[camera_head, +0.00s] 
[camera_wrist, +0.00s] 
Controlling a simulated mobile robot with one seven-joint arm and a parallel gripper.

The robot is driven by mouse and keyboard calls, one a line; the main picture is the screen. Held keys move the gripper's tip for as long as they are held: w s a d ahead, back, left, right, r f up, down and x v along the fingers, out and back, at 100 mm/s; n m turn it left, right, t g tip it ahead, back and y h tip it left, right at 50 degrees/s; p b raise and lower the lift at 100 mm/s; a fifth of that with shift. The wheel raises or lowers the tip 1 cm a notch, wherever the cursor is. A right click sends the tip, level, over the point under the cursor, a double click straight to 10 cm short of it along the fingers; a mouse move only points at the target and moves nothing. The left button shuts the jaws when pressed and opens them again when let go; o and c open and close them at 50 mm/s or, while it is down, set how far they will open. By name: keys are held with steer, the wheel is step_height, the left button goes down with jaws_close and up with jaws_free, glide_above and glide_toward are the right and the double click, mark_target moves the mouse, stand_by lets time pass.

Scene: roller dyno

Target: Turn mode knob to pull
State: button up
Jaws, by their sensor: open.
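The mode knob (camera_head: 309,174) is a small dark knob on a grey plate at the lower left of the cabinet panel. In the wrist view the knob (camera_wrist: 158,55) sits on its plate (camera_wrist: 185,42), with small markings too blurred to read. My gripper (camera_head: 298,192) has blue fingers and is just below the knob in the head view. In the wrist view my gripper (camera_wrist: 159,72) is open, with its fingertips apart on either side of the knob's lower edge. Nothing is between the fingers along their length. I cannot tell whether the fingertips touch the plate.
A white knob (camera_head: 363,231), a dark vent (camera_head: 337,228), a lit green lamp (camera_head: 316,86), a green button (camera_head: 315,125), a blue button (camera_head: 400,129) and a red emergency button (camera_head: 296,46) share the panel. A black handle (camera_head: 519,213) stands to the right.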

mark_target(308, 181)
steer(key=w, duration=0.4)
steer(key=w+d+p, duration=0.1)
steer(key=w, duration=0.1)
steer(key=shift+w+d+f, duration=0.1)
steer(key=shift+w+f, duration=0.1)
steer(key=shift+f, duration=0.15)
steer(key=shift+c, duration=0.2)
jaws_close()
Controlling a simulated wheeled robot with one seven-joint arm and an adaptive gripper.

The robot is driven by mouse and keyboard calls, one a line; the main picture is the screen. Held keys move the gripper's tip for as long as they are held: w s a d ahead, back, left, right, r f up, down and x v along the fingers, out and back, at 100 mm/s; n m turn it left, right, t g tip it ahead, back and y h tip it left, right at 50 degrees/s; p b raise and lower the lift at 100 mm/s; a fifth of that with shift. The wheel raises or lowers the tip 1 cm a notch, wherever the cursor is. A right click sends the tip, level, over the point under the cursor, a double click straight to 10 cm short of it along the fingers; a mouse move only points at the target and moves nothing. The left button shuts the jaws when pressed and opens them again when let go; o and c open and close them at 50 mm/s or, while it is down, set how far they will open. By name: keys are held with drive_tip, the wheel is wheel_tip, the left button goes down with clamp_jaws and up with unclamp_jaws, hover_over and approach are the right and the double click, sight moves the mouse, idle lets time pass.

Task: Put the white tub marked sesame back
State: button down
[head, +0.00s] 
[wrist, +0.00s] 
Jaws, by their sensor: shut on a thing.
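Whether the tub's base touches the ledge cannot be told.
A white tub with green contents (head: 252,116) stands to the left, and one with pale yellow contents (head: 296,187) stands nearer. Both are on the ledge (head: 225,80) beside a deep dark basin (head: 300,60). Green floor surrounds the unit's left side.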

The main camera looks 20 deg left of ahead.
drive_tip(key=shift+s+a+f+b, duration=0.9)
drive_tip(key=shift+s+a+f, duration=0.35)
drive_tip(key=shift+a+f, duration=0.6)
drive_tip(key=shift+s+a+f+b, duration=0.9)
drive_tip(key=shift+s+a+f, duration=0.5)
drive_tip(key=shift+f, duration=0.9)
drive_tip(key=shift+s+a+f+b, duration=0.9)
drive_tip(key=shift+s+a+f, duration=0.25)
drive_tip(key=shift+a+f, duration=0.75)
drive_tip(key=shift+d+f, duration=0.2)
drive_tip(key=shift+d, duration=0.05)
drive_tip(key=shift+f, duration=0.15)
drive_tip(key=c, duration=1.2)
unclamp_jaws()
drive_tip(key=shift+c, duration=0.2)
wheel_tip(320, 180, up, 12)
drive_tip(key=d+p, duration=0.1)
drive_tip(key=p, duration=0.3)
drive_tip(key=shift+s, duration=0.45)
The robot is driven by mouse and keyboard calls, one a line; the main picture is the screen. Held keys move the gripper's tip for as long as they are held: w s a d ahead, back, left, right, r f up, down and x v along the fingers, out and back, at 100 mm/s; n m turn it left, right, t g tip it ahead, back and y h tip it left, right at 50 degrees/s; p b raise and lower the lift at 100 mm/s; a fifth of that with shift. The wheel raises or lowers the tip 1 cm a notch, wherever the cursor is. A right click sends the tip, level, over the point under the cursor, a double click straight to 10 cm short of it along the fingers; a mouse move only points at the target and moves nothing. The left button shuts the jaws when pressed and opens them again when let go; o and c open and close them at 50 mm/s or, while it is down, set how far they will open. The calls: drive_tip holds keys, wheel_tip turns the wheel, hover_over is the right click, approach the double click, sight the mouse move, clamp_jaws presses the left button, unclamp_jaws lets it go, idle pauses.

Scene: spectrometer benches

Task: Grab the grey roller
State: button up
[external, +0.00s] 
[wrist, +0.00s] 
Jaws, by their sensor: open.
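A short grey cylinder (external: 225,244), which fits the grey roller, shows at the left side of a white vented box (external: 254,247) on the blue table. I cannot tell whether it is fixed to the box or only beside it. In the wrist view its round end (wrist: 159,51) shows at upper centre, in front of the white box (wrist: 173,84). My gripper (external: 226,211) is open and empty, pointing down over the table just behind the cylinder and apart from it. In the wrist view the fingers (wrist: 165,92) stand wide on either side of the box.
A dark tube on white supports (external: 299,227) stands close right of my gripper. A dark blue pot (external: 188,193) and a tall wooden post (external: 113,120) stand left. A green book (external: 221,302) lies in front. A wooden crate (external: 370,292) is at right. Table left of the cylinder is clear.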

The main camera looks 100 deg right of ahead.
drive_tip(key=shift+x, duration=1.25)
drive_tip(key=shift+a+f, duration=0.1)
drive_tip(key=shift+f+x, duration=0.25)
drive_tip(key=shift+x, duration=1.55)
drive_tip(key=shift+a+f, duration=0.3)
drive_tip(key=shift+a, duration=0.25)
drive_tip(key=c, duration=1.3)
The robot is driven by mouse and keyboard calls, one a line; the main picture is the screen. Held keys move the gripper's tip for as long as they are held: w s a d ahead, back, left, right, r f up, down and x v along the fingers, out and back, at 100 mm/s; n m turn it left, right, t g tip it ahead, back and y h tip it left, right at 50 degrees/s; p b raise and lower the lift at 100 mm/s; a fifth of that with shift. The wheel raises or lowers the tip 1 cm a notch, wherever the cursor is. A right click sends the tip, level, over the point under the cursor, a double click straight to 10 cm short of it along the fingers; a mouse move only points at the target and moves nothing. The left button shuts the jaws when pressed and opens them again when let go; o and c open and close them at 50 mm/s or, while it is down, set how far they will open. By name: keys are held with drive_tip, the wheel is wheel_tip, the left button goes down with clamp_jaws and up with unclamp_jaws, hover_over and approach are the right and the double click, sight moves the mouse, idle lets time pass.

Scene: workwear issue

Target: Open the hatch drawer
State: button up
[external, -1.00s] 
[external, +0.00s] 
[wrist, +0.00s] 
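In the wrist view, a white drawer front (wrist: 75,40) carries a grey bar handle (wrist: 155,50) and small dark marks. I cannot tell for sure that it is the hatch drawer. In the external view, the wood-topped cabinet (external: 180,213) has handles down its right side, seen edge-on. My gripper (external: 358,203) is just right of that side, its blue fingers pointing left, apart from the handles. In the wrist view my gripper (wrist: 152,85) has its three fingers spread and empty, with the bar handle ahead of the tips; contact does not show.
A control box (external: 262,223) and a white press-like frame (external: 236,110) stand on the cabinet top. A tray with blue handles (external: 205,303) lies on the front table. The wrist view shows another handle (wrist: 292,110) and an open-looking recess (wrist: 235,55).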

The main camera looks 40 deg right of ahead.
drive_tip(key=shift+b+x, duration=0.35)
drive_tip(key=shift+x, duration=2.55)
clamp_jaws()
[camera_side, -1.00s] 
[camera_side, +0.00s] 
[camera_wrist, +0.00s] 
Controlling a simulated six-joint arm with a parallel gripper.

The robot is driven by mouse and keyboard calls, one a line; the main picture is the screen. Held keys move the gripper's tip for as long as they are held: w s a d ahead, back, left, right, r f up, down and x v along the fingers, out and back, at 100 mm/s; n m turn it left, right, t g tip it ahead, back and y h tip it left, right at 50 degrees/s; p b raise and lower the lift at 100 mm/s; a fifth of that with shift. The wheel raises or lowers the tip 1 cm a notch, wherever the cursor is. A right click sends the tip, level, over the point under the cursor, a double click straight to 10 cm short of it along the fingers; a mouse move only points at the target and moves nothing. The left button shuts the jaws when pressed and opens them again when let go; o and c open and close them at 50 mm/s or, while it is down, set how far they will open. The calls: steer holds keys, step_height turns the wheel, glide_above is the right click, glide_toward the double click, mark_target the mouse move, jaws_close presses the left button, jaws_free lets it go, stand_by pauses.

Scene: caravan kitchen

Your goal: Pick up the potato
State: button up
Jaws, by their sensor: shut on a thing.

### Your objective:
Pull every line containing the word "parallel" out of the material and copy it.

### Answer in full:
Controlling a simulated mobile robot with one seven-joint arm and a parallel gripper.
Controlling a simulated six-joint arm with a parallel gripper.

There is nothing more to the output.